Task goal »
Images must not appear in your copy; reproduce every other part of the records exactly.

Material for this exercise »

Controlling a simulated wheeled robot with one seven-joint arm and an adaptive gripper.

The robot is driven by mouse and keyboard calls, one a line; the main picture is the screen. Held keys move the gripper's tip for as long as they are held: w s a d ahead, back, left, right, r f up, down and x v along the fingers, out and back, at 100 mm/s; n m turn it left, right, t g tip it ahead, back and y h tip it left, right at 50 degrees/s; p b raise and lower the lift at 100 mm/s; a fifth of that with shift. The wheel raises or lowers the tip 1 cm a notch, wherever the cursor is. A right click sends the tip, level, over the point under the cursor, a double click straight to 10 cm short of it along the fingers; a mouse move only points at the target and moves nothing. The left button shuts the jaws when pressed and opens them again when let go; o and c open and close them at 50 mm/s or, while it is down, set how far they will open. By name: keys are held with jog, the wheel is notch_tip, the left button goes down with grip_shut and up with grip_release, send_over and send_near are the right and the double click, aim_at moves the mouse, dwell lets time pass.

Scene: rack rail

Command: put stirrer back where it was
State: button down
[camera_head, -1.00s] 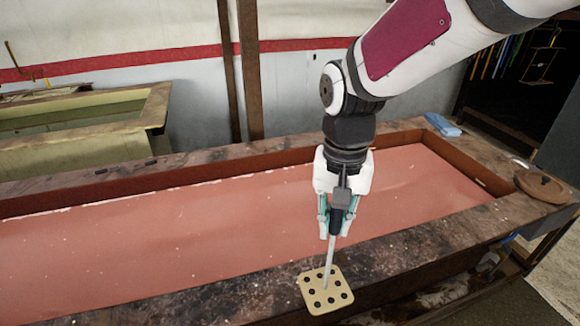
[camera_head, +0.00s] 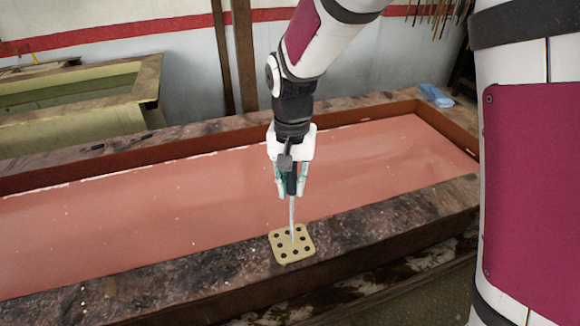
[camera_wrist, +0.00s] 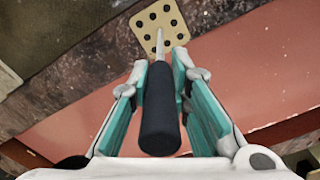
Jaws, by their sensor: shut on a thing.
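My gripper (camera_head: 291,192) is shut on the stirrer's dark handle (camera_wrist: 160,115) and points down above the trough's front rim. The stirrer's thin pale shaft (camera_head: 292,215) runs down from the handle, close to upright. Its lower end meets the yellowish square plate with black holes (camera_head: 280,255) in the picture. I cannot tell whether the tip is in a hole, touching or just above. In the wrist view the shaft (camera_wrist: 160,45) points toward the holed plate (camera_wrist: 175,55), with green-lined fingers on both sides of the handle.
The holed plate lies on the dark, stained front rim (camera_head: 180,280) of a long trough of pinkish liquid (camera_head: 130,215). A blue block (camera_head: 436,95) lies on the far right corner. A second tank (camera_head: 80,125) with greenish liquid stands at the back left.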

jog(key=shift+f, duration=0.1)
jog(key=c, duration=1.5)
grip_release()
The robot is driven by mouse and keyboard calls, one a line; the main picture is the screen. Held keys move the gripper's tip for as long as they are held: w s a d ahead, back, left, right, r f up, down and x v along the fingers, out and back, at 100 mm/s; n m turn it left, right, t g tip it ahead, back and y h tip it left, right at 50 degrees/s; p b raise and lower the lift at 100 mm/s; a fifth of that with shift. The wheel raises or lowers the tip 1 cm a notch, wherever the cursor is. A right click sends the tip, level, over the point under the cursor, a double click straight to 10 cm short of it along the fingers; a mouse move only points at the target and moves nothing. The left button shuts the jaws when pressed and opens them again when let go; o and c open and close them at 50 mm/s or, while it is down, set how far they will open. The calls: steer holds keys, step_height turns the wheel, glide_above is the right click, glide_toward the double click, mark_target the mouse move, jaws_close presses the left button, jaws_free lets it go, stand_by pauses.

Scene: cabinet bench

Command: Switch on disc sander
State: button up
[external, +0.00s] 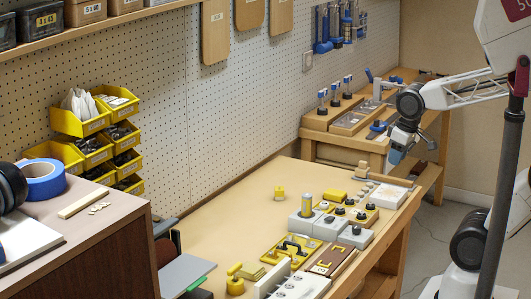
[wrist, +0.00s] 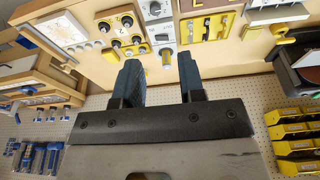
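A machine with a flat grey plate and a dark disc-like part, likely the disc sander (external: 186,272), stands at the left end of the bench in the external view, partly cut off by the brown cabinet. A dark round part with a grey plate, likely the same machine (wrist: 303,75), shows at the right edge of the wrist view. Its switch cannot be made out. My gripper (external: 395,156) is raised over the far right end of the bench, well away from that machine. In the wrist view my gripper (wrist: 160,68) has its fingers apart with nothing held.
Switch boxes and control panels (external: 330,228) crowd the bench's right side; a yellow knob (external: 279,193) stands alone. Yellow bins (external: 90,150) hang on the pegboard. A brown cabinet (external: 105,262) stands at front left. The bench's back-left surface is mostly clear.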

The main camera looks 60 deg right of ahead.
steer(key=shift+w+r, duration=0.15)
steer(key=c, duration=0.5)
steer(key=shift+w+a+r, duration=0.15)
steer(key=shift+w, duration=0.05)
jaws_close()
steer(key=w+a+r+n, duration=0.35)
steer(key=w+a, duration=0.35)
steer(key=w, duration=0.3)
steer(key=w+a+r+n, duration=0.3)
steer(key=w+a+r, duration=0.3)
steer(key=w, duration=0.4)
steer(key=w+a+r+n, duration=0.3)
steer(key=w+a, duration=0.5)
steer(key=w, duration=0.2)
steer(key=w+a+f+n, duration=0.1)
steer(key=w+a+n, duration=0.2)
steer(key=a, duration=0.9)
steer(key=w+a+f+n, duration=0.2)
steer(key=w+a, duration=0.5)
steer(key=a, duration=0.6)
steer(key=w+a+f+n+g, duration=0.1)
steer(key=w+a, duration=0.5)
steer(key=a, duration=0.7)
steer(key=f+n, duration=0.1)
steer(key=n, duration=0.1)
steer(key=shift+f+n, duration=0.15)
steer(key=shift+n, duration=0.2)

Response for this exercise »
Controlling a simulated wheeled robot with one seven-joint arm and an adaptive gripper.

The robot is driven by mouse and keyboard calls, one a line; the main picture is the screen. Held keys move the gripper's tip for as long as they are held: w s a d ahead, back, left, right, r f up, down and x v along the fingers, out and back, at 100 mm/s; n m turn it left, right, t g tip it ahead, back and y h tip it left, right at 50 degrees/s; p b raise and lower the lift at 100 mm/s; a fifth of that with shift. The wheel raises or lowers the tip 1 cm a notch, wherever the cursor is. A right click sends the tip, level, over the point under the cursor, a double click straight to 10 cm short of it along the fingers; a mouse move only points at the target and moves nothing. The left button shuts the jaws when pressed and opens them again when let go; o and c open and close them at 50 mm/s or, while it is down, set how far they will open. By name: keys are held with jog, the wheel is notch_tip, the left button goes down with grip_shut and up with grip_release, send_over and send_near are the right and the double click, aim_at moves the mouse, dwell lets time pass.

Scene: rack rail

Command: put stirrer back where it was
State: button down
[camera_head, -1.00s] 
[camera_head, +0.00s] 
[camera_wrist, +0.00s] 
Jaws, by their sensor: shut on a thing.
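My gripper (camera_head: 291,192) is shut on the stirrer's dark handle (camera_wrist: 160,115) and points down above the trough's front rim. The stirrer's thin pale shaft (camera_head: 292,215) runs down from the handle, close to upright. Its lower end meets the yellowish square plate with black holes (camera_head: 280,255) in the picture. I cannot tell whether the tip is in a hole, touching or just above. In the wrist view the shaft (camera_wrist: 160,45) points toward the holed plate (camera_wrist: 175,55), with green-lined fingers on both sides of the handle.
The holed plate lies on the dark, stained front rim (camera_head: 180,280) of a long trough of pinkish liquid (camera_head: 130,215). A blue block (camera_head: 436,95) lies on the far right corner. A second tank (camera_head: 80,125) with greenish liquid stands at the back left.

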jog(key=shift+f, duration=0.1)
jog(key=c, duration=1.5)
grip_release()
The robot is driven by mouse and keyboard calls, one a line; the main picture is the screen. Held keys move the gripper's tip for as long as they are held: w s a d ahead, back, left, right, r f up, down and x v along the fingers, out and back, at 100 mm/s; n m turn it left, right, t g tip it ahead, back and y h tip it left, right at 50 degrees/s; p b raise and lower the lift at 100 mm/s; a fifth of that with shift. The wheel raises or lowers the tip 1 cm a notch, wherever the cursor is. A right click sends the tip, level, over the point under the cursor, a double click straight to 10 cm short of it along the fingers; a mouse move only points at the target and moves nothing. The left button shuts the jaws when pressed and opens them again when let go; o and c open and close them at 50 mm/s or, while it is down, set how far they will open. The calls: steer holds keys, step_height turns the wheel, glide_above is the right click, glide_toward the double click, mark_target the mouse move, jaws_close presses the left button, jaws_free lets it go, stand_by pauses.

Scene: cabinet bench

Command: Switch on disc sander
State: button up
[external, +0.00s] 
[wrist, +0.00s] 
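A machine with a flat grey plate and a dark disc-like part, likely the disc sander (external: 186,272), stands at the left end of the bench in the external view, partly cut off by the brown cabinet. A dark round part with a grey plate, likely the same machine (wrist: 303,75), shows at the right edge of the wrist view. Its switch cannot be made out. My gripper (external: 395,156) is raised over the far right end of the bench, well away from that machine. In the wrist view my gripper (wrist: 160,68) has its fingers apart with nothing held.
Switch boxes and control panels (external: 330,228) crowd the bench's right side; a yellow knob (external: 279,193) stands alone. Yellow bins (external: 90,150) hang on the pegboard. A brown cabinet (external: 105,262) stands at front left. The bench's back-left surface is mostly clear.

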The main camera looks 60 deg right of ahead.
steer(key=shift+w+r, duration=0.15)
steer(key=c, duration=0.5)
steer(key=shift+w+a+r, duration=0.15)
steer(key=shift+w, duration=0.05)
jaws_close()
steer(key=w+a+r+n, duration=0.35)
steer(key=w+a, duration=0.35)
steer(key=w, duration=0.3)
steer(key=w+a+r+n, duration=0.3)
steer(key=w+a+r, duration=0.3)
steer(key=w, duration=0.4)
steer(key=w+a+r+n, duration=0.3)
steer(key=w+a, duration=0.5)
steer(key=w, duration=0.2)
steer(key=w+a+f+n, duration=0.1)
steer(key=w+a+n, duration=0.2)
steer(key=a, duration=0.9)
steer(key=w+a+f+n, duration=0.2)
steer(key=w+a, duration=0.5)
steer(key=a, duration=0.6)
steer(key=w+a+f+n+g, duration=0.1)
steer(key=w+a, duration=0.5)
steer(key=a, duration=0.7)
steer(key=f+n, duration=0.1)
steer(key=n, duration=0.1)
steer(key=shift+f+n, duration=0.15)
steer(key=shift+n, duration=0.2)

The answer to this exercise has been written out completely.